14.3 Should the Event Partner wish the Organiser, or any third party, to treat as confidential any information or materials which it may supply in connection with the Event, then the Event Partner must make it clear in writing to the receiving party that the said information or materials are deemed to be confidential and shall provide clear instructions as to any limitations to be placed upon its use.   Should no such written communication be received from the Event Partner, then the said information or materials may be used freely by the Organiser, other event partners and relevant third parties (such as delegates attending the Event) without any restrictions.

14.4 In any event, the Organiser shall under no circumstances be liable to the Event Partner for any breach of confidence.

  1. Partnership

Nothing in this Agreement is intended to establish any partnership or joint venture between the Event Partner and the Organiser and neither shall be the agent of the other.  The word “Partner” in “Event Partner” is used purely to identify the sponsoring party and is not intended to have any legal meaning.

  1. Invalidity

If any provision of this Agreement is found by any court or other authority to be illegal, invalid or unenforceable then that provision shall, to the extent required, be severed from this Agreement and shall be of no effect without, so far as possible, modifying any of the other provisions which shall remain in full force and effect.

  1. Entire Agreement

The Order Form and these Terms together constitute the entire agreement between the Organiser and the Event Partner.
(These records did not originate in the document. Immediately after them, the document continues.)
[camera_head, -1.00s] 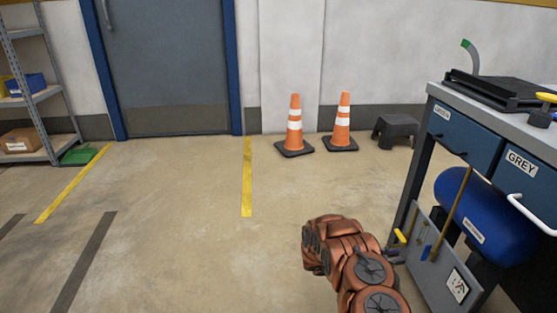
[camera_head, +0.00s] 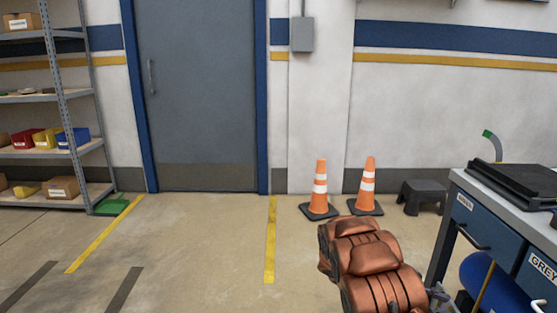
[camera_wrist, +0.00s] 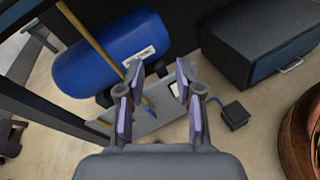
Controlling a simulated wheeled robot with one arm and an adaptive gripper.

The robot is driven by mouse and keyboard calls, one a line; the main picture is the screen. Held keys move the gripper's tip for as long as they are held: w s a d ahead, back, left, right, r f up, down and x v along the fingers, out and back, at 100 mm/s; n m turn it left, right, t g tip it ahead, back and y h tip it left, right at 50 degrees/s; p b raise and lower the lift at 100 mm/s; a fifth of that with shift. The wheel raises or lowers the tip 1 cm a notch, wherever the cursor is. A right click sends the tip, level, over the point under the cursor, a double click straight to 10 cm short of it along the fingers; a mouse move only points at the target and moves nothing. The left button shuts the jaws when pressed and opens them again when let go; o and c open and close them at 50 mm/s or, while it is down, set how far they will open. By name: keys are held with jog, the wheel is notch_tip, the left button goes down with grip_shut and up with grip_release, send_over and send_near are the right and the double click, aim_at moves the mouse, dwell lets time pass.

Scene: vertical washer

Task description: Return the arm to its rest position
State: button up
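My copper-coloured arm (camera_head: 368,262) rises from the bottom edge in the head view, right of centre, folded in front of the workbench. My gripper (camera_wrist: 158,95) shows in the wrist view with its two fingers apart and nothing between them. Below the fingers are a grey panel with a white label and the floor. In the head view the gripper is mostly hidden low behind the arm, near the workbench's left leg.
A workbench (camera_head: 510,205) with blue drawers stands at the right. A blue tank (camera_wrist: 112,52) lies under it. Two traffic cones (camera_head: 319,190) and a black stool (camera_head: 421,196) stand by the wall. A shelf (camera_head: 75,110) stands at the left. The middle floor is clear.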

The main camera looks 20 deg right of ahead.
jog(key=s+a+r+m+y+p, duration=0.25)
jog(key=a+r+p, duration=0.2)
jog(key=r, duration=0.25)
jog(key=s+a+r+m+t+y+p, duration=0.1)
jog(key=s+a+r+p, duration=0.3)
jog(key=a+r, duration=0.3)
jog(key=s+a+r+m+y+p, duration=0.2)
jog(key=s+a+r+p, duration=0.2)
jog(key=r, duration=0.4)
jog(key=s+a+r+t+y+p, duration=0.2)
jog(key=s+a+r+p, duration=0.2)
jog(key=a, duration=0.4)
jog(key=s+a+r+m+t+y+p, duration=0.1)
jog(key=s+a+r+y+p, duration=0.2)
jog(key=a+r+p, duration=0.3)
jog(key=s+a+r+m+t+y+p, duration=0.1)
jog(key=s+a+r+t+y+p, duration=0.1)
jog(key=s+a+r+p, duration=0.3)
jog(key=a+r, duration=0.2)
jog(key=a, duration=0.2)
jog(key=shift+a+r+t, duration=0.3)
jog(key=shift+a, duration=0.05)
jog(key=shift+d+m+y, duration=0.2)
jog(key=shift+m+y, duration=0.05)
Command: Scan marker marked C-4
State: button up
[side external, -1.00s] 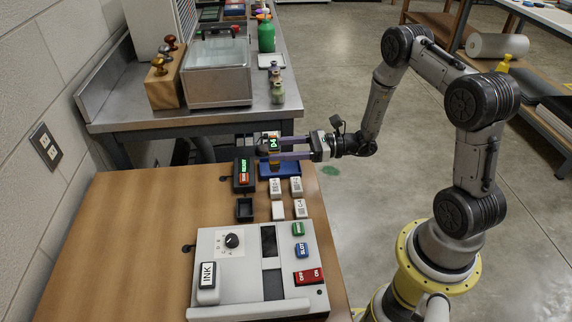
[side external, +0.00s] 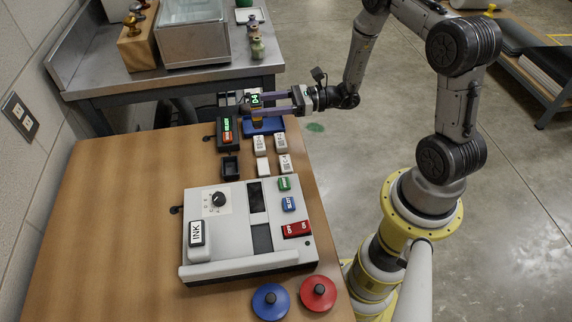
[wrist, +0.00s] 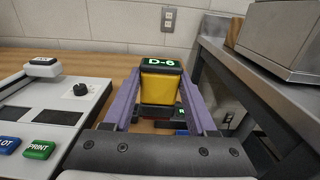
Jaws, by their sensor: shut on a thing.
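My gripper (side external: 257,99) is shut on a yellow handheld scanner (wrist: 160,87) with a black top, held upright between the purple fingers. Its green readout looks like D-6 in the wrist view. In the side view the scanner is above or at the blue tray (side external: 276,124); the exact gap is unclear. Several white labelled markers lie in front of the tray: one back left (side external: 259,144), one back right (side external: 281,142), one front left (side external: 262,168) and one front right (side external: 285,163). The front right label may read C-4, but the print is too small to be sure.
A black unit with a green READY display (side external: 227,124) stands left of the tray. An empty black holder (side external: 230,168) is in front of it. The white stamping machine (side external: 205,255) fills the near table. A metal bench (side external: 170,84) stands behind. The wooden tabletop (side external: 110,220) at left is clear.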

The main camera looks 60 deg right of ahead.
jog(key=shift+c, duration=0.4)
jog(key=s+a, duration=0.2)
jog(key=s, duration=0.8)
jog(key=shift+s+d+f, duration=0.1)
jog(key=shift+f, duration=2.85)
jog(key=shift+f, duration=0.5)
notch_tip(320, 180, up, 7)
Neither the Order Form nor these Terms shall be varied save by written agreement between the Organiser and the Event Partner.

  1. Third parties

Only the Event Partner and the Organiser shall have any right to enforce any terms of this Agreement.  No third party shall have any right to enforce any terms of this Agreement pursuant to the Contracts (Rights of Third Parties) Act 1999.

  1. Governing law and jurisdiction

This Agreement is governed by and shall be construed in accordance with English law. The parties hereby submit to the exclusive jurisdiction of the English courts.